Supplied information:
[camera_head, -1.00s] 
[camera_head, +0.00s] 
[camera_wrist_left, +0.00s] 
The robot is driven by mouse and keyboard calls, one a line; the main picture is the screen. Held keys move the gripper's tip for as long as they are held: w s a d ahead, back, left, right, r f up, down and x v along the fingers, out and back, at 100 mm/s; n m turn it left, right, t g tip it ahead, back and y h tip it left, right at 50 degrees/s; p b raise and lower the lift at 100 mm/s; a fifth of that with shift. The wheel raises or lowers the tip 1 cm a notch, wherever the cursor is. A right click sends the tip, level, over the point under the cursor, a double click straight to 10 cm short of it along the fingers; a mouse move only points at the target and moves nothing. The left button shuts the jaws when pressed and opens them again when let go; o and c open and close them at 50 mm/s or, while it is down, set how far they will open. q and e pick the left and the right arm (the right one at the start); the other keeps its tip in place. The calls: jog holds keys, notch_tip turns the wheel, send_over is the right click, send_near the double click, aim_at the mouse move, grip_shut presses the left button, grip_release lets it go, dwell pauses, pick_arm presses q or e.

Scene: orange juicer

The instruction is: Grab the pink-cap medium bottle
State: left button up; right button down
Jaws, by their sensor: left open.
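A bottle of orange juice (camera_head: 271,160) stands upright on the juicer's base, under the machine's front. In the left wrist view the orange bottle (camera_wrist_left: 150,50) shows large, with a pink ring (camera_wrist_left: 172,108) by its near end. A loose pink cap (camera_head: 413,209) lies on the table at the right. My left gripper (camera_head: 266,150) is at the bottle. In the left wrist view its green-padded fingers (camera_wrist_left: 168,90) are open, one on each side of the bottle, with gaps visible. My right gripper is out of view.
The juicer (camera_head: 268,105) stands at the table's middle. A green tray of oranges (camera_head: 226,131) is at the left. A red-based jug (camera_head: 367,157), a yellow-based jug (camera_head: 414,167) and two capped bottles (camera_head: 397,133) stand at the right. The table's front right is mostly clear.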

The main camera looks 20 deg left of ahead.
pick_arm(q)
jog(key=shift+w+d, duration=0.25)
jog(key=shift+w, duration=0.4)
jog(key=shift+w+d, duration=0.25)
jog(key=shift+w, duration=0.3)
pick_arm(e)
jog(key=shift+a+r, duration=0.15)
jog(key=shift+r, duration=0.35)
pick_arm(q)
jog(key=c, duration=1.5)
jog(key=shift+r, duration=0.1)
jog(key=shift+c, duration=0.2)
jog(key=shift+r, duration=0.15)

Description of the task:
Quote the material exactly, leaving nothing out.

Answer to the problem:
[camera_head, -1.00s] 
[camera_head, +0.00s] 
[camera_wrist_left, +0.00s] 
The robot is driven by mouse and keyboard calls, one a line; the main picture is the screen. Held keys move the gripper's tip for as long as they are held: w s a d ahead, back, left, right, r f up, down and x v along the fingers, out and back, at 100 mm/s; n m turn it left, right, t g tip it ahead, back and y h tip it left, right at 50 degrees/s; p b raise and lower the lift at 100 mm/s; a fifth of that with shift. The wheel raises or lowers the tip 1 cm a notch, wherever the cursor is. A right click sends the tip, level, over the point under the cursor, a double click straight to 10 cm short of it along the fingers; a mouse move only points at the target and moves nothing. The left button shuts the jaws when pressed and opens them again when let go; o and c open and close them at 50 mm/s or, while it is down, set how far they will open. q and e pick the left and the right arm (the right one at the start); the other keeps its tip in place. The calls: jog holds keys, notch_tip turns the wheel, send_over is the right click, send_near the double click, aim_at the mouse move, grip_shut presses the left button, grip_release lets it go, dwell pauses, pick_arm presses q or e.

Scene: orange juicer

The instruction is: Grab the pink-cap medium bottle
State: left button up; right button down
Jaws, by their sensor: left open.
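A bottle of orange juice (camera_head: 271,160) stands upright on the juicer's base, under the machine's front. In the left wrist view the orange bottle (camera_wrist_left: 150,50) shows large, with a pink ring (camera_wrist_left: 172,108) by its near end. A loose pink cap (camera_head: 413,209) lies on the table at the right. My left gripper (camera_head: 266,150) is at the bottle. In the left wrist view its green-padded fingers (camera_wrist_left: 168,90) are open, one on each side of the bottle, with gaps visible. My right gripper is out of view.
The juicer (camera_head: 268,105) stands at the table's middle. A green tray of oranges (camera_head: 226,131) is at the left. A red-based jug (camera_head: 367,157), a yellow-based jug (camera_head: 414,167) and two capped bottles (camera_head: 397,133) stand at the right. The table's front right is mostly clear.

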The main camera looks 20 deg left of ahead.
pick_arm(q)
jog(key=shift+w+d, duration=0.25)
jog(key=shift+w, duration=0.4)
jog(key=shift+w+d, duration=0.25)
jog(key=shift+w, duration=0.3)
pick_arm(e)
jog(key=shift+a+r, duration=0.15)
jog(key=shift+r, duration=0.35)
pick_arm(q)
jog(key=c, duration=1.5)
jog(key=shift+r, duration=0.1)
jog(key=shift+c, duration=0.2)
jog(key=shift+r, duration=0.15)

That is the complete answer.